As Revistas Científicas do Centro de Investigação vão somando numerosos estudos para uma nova reflexão a substanciar o conhecimento científico, tendo, por base do seu sustento, o espírito da inovação tecnológica que é praticamente omnipresente na periodicidade semestral de publicações: a Mátria XXI, no mês de Maio e a Mátria Digital, no mês de Novembro.
Também são muito diversificadas as matérias das publicações do Centro de Investigação com apoio da “acção do mecenato” e da Câmara Municipal de Santarém.
O Centro de Investigação atribui Prémios que têm por objectivo distinguir e premiar Membros do Centro de Investigação nacionais ou estrangeiros, de reconhecido mérito científico e/ou cultural, que tenham contribuído de forma notável para o progresso e o engrandecimento da Ciência e/ou da Cultura e para a projecção internacional do país.
O montante global do prémio pecuniário é inteiramente suportado com o apoio de Famílias e de Empresas. Os premiados recebem, igualmente, um Diploma comprovativo da distinção.

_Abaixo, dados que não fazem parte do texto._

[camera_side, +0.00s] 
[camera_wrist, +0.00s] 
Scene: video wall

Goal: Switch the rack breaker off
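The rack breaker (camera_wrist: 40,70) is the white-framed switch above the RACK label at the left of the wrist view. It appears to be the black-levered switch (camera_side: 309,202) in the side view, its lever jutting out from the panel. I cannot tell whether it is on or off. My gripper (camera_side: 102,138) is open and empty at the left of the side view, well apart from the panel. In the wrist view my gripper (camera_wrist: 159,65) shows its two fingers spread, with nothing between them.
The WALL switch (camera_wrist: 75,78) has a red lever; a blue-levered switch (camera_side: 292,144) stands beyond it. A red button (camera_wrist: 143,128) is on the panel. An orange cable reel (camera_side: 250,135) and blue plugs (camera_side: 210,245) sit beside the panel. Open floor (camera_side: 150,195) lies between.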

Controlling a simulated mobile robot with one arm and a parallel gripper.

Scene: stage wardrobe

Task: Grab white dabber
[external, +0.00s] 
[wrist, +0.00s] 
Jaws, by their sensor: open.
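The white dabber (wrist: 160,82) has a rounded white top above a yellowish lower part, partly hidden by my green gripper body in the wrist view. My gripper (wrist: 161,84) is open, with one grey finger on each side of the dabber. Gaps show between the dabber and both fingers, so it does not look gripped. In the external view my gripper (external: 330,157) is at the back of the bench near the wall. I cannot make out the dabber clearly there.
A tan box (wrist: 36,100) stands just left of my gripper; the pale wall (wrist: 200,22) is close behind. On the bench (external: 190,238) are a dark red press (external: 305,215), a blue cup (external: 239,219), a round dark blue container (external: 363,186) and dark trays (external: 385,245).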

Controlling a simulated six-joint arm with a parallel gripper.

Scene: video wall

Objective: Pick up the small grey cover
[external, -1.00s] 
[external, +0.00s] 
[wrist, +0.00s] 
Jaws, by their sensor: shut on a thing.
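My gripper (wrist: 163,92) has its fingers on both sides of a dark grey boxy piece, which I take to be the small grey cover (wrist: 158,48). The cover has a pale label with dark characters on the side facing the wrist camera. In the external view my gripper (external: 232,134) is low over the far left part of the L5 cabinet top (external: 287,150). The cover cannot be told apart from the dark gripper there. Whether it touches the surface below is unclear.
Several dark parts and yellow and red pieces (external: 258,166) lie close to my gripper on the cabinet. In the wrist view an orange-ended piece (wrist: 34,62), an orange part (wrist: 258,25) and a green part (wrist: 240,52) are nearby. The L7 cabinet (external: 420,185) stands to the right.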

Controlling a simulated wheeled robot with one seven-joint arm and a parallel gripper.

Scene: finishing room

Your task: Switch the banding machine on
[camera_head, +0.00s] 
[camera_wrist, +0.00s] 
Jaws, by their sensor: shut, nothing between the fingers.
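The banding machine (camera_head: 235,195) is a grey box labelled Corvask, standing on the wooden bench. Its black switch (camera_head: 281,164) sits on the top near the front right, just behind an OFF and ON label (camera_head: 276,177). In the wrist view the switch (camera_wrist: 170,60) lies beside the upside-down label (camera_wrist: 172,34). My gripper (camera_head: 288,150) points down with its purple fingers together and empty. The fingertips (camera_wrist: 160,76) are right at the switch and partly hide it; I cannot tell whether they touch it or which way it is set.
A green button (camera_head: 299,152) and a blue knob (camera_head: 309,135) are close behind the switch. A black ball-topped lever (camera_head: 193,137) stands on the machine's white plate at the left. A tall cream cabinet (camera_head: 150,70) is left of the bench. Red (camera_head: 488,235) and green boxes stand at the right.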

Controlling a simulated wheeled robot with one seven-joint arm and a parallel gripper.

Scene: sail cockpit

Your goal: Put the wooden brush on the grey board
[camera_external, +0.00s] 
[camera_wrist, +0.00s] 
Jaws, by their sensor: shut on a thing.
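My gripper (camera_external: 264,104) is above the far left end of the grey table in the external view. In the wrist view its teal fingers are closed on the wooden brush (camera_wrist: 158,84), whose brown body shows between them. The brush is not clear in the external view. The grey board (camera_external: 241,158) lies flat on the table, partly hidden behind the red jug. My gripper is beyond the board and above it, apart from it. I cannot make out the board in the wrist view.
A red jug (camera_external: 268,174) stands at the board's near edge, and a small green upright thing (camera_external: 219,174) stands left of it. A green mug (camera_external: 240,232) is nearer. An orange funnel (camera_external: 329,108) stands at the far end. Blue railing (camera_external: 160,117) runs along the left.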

O Centro de Investigação, numa posição de entidade nacional, criou um Fundo Novo durante os seus 13 anos de vida, dado por permutas e doações, que mais eleva no seu projecto de vida, consagrando o património material e imaterial.
O Centro de Investigação Professor Doutor Joaquim Veríssimo Serrão tem as suas instalações em salas determinadas no espaço do Presídio Militar.
O Presídio Militar nasce no decorrer dos anos de 1870 e 90, pertencendo a sua concepção e traço aos engenheiros Adolfo Loureiro (1836-1911), Alexandre da Conceição (1842-1889) e José Cecílio da Costa (1844-1918), que tomaram como modelo os pressupostos arquitectónicos emanados por Luís Victor le Cocq e Ricardo Júlio Ferraz, responsáveis pela construção das penitenciárias distritais de Lisboa e Coimbra.
A aprovação do projecto das obras da penitenciária distrital é determinada em assembleia municipal de Santarém, no dia 7 de Abril de 1881.
“Foi presente um ofício do Excelentíssimo Governador Civil deste distrito, na qualidade de representante da Comissão Administrativa da Cadeia distrital. Enviando o duplicado do projecto elaborado pelo engenheiro encarregado da direcção das obras de penitenciária distrital, para o aformoseamento do local da igreja do extinto convento de São Domingos que foi demolido. A Câmara aprovou o mencionado projecto, e deliberou que hoje mesmo se desse conhecimento desta resolução ao presidente da dita Comissão” (1).
O Centro de Investigação Professor Doutor Joaquim Veríssimo Serrão ocupa onze salas no espaço do antigo Presídio Militar, hoje Casa de Portugal e de Camões, nas quais está inscrito o pensamento forte da ciência.
Num princípio qualificativo exemplar, o Centro de Investigação tem em vista a sua mudança para a Casa das Palmeiras, na Avenida 5 de Outubro.
O Professor Doutor Joaquim Veríssimo Serrão significa o triunfo da inteligência.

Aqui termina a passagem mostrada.